▶ _WHAT NEEDS TO BE DONE_
How many of the lines here include "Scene"? Answer with a single number.

- - -

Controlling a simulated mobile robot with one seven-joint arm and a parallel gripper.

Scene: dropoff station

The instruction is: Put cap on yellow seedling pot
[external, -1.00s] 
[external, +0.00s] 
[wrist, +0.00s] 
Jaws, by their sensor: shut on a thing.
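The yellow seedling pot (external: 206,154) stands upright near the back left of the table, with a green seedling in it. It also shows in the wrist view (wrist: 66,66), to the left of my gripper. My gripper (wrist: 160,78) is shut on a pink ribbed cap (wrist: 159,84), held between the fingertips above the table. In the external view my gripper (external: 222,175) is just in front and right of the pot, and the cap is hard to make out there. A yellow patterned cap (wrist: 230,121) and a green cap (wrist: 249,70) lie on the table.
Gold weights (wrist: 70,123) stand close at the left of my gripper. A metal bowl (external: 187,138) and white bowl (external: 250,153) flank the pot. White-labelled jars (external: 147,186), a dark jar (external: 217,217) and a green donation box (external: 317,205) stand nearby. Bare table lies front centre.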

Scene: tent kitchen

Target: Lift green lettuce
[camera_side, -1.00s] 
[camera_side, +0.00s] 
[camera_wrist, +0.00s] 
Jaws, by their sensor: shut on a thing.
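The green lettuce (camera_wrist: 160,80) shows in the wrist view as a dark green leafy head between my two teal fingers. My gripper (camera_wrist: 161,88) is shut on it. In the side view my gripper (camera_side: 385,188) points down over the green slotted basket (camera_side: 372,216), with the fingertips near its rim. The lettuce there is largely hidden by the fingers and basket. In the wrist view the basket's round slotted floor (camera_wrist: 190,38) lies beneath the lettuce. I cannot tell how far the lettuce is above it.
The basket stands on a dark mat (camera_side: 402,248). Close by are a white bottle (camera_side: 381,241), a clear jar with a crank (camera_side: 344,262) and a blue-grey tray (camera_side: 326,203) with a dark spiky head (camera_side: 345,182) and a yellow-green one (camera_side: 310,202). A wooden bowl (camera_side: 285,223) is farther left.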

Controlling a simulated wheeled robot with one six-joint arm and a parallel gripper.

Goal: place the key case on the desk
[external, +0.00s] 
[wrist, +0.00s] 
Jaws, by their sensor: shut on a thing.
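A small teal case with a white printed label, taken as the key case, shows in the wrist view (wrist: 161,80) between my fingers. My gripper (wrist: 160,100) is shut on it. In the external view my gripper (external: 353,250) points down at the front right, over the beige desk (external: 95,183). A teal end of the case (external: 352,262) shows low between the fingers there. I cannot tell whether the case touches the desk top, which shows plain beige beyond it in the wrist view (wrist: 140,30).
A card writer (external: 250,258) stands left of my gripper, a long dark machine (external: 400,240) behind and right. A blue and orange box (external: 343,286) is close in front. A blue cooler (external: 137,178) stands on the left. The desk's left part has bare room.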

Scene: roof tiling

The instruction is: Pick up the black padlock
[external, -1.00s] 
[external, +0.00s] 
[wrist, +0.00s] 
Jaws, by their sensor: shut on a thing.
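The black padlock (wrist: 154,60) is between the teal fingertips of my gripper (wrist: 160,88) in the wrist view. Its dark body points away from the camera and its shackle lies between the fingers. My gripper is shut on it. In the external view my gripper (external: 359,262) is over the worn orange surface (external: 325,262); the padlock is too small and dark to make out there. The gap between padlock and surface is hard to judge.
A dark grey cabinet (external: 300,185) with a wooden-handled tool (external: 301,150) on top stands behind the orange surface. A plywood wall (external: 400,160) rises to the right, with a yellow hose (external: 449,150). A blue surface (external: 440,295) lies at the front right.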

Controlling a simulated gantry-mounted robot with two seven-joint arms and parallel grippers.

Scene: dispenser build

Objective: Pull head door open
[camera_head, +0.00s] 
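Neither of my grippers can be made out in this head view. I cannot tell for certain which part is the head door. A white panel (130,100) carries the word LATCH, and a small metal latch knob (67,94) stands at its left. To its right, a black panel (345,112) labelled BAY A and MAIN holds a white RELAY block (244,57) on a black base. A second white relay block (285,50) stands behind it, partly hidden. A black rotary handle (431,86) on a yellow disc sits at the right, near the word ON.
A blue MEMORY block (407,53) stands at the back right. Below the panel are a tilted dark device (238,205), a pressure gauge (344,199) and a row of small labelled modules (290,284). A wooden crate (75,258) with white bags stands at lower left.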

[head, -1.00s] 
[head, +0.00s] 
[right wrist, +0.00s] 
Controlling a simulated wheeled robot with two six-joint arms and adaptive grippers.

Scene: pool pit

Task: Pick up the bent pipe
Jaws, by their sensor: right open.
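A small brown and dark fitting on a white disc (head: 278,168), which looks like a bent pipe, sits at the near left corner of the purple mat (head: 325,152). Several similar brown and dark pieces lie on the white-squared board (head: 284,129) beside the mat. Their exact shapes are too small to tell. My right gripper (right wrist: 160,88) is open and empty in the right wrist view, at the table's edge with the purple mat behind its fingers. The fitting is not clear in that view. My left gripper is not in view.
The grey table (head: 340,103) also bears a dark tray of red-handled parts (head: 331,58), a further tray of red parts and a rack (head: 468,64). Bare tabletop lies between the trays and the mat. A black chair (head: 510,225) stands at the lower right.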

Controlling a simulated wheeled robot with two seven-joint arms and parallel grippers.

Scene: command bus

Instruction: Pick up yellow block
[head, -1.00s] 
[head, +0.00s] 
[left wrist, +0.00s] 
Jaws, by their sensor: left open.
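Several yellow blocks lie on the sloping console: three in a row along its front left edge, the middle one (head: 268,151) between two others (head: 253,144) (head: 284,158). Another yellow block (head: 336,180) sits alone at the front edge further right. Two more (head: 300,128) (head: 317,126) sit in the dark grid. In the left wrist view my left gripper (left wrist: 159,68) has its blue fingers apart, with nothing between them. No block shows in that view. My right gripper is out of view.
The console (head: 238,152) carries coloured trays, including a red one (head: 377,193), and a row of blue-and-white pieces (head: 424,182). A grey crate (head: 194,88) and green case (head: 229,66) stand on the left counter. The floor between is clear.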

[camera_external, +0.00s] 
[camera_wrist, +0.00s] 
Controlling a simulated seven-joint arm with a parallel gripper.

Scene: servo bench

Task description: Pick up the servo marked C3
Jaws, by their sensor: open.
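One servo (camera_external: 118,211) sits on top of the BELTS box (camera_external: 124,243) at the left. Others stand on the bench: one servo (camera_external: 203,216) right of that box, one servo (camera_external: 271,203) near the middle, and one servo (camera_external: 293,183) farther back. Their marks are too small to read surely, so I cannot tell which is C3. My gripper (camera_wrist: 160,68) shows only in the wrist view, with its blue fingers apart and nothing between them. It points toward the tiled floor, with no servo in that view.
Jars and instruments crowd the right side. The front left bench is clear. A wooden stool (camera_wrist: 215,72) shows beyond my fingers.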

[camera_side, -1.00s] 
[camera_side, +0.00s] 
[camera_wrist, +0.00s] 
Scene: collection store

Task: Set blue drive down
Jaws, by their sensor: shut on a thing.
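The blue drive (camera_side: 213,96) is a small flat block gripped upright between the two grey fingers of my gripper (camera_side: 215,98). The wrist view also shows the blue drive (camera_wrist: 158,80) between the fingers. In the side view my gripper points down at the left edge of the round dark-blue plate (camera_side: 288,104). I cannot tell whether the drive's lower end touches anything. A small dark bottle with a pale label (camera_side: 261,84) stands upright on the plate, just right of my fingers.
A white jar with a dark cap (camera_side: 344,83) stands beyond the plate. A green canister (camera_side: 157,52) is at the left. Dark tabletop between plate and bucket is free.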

- - -

▶ _FINISHED ANSWER_
8